What I’ve Learned About Love + Relationships From Writing For A Wedding Magazine
Over the past year or so I have had the absolute privilege of freelance writing for maybe the most beautiful, authentic wedding magazine in store’s right now, Together Journal.
Founded by Greta Kenyon, the editor and photographer wanted to create a wedding magazine that was a more accurate reflection of the direction weddings were heading in today, a magazine that was less cupcake-dresses and airbrushed faces and more, for lack of a better word, real. When it comes to marriage, weddings, proposals and honeymoons, there truly aren’t any rules anymore, and Together Journal is committed to celebrating love in all of it’s weird and wonderful shapes and forms.
During my time writing for Together Journal I have poured through countless “real weddings”; interviews with real-life couples, discovering how they met, fell in love and ultimately planned and executed their dream day – and it should come as no surprise that no two couples were the same.
Here are a few of the lessons I have learnt from Together Journal and it’s contributors about creating and maintaining a love that lasts.
I learned that some couples know immediately that they are soul mates, some take six years to realise, and some don’t even believe in the concept of soul mates – they just know that they love each other today, and will probably love each other fifty years from now. Don’t compare your garden with your neighbours.
I learned that almost all proposals are flawed. Whether it’s a thunderstorm, a severe case of food-poisoning, a grumpy mood or a cancelled flight, learn to roll with the punches and keep your eye on the prize.

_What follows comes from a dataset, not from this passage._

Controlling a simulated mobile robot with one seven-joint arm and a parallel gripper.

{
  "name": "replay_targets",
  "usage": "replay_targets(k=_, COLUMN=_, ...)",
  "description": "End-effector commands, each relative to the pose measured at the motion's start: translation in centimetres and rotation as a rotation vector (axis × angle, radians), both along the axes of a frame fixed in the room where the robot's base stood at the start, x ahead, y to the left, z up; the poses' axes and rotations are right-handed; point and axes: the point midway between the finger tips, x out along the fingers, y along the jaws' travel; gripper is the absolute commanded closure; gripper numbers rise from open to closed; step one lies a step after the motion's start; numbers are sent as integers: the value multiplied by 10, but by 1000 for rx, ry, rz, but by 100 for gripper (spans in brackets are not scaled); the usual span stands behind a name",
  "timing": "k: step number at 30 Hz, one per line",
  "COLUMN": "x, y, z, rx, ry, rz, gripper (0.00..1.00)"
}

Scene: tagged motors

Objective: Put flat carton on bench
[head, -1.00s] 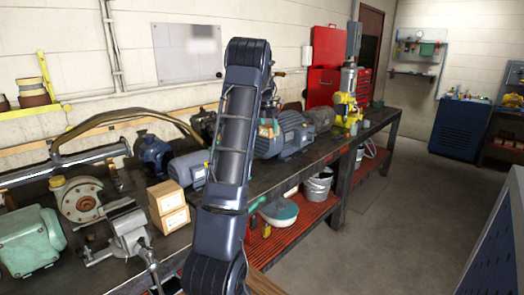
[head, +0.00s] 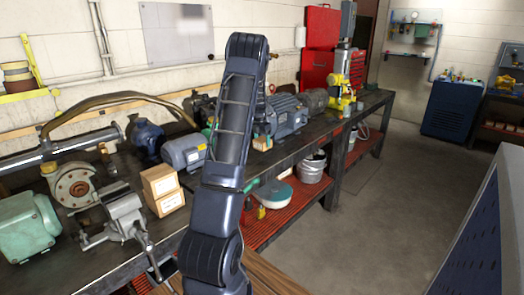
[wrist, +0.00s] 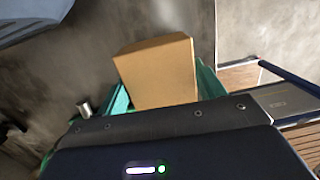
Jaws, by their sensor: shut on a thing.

I learned that love letters are always well received. Write them. A lot of them. And always by hand.
I learned that sometimes you need to break-up in order to realise you want to be together forever.
I learned that a two-week business trip can turn into three years and a wedding.
I learned that your relationship will sometimes feel like walking on Lego but you must persevere.
I learned that the best relationships are those in which you are a trampoline and a safety net for the other person.
I learned that it is an inherently bad decision to move house while you are planning a wedding.
I learned that even the strongest of relationships can be threatened if you watch an episode of your favourite series without your significant other.
I learned that conflict is a part of love and it doesn’t mean your relationship is doomed. If you care enough about a person to be bothered by a disagreement, that’s usually a good sign.
I learned that next time you’re angry at your partner for not being “in tune” with what you want, first make sure that you actually know what you want. Most of the time we don’t. Most of the time we have no idea what we want but we decide that our boyfriend should know and should have given it to us yesterday.
I learned that if you find some old red paint and get a friend to write “TOOT! JUST MARRIED!” on the road outside your house it will feel like your honeymoon every single day.
I learned to start your marriage the same way you want to finish it: bring them a cup of tea in bed, make extra dinner for them to take to work tomorrow, and don’t leave an empty toilet roll in the bathroom.
And I learned that compatibility has very little to do with similarities. Rather, compatibility is based on a mutual agreement to work hard at what you’ve got and ask questions when you reach a bump in the road. Almost all of the couples I have encountered while writing for Together Journal cite their differences as what makes them such a great team and their curiosity as what makes them a strong one.